Below: who is planning to leave, what actually motivates them, and how to keep your most valuable people from walking out.

Low morale costs nothing, until it costs everything. The 2026 data shows Romanian employees are not disappointed by one rough year. They are exhausted from three years of giving more than they get back. At some point, exhaustion turns into a decision.

Cori Cimpoca – MKOR Founder

Full access: Download the "Employee Sentiment Romania 2026" report — and see how the labour market is shifting

Salary Package Evolution chart - Employee Sentiment Romania 2023-2025 by MKOR
Salary Package Evolution — Employee Sentiment Romania 2023-2025

Pay rises have halved in two years. And that is not the only red flag.

For Romanian employees, 2025 brought more work, weaker compensation, and smaller teams. This is not isolated perception. It is a pattern confirmed year after year, across every indicator in our Employee Sentiment study.

Salary package. In 2023, 40% of Romanian employees reported a salary increase. By 2025: only 20%, a halving in two years. At the same time, the share saying their salary went down rose from 16% to 21%, matching those reporting increases.

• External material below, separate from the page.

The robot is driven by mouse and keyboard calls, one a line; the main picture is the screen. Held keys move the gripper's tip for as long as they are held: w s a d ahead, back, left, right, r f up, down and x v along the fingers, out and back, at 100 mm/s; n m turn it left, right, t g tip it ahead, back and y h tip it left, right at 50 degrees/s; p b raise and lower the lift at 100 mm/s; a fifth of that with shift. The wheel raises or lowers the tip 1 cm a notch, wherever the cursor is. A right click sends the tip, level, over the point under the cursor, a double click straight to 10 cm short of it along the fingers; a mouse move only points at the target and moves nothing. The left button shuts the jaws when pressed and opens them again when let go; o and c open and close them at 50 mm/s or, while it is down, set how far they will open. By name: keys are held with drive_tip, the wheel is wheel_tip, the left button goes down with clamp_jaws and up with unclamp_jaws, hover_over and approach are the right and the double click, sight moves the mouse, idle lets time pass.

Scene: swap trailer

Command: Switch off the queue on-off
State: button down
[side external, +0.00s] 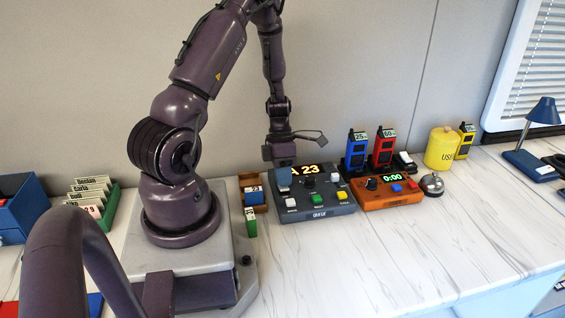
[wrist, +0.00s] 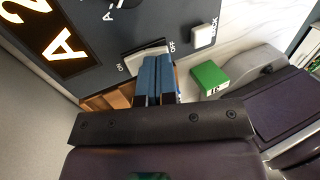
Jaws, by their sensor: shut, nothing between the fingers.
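The queue console (side external: 325,211) is a dark grey box with a lit display (side external: 310,169) reading "A 23". In the wrist view its panel (wrist: 110,60) shows a pale on-off rocker (wrist: 138,52) between the words ON and OFF. My gripper (side external: 284,181) is over the console's left back part. In the wrist view its blue fingertips (wrist: 155,62) are together, with nothing between them, right at the rocker. They hide part of it, so I cannot tell its tilt or whether they touch it.
A white BACK button (wrist: 205,33) sits beside the switch. The console also has green (side external: 317,199) and yellow (side external: 342,195) buttons. An orange timer box (side external: 388,202) stands to the right. A green block (side external: 251,222) lies at the left. The front counter (side external: 400,255) is clear.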

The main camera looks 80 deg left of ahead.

Benefits package. In 2023-2024 positive and negative perceptions roughly balanced around 17-18%. In 2025 the scale tipped sharply: 28% say benefits got worse, only 12% report improvements.

Job security. Those perceiving a drop in stability rose from 20% (2023) to 31% (2025). Those perceiving an improvement fell from 14% to 10%, the lowest level in the three-year window.

Professional development. After a slight 2024 recovery (26% reported better growth opportunities), 2025 reverses sharply: only 19% perceive an improvement, while 27% say opportunities have shrunk, the worst result in three years.

Workload. The only indicator that has stayed consistently high: 49% (2023), 54% (2024), 53% (2025) report a workload increase year over year. Sustained pressure that compounds.

Team size. Those reporting smaller teams: 27% (2023), 31% (2025). Those reporting growth: just 16%, the lowest tracked level. The equation: more tasks, fewer people, less room to grow.

Work flexibility. Those perceiving worse flexibility climbed from 18% (2023) to 22% (2025). Those reporting better flexibility fell from 15% to 13%, despite signs of recovery in 2024.

Full access: Download the "Employee Sentiment Romania 2026" report — and see what the workforce really thinks

Team morale: the steepest decline in three years

Of all the indicators we track, team morale shows the sharpest drop over 2023-2025.

In 2023, 43% of employees perceived their colleagues’ morale as lower than the previous year. Concerning, but seemingly easing: by 2024 it had dropped to 36%. The recovery proved temporary. In 2025, the share perceiving worsening morale jumps to 51%, the highest level in the three-year window.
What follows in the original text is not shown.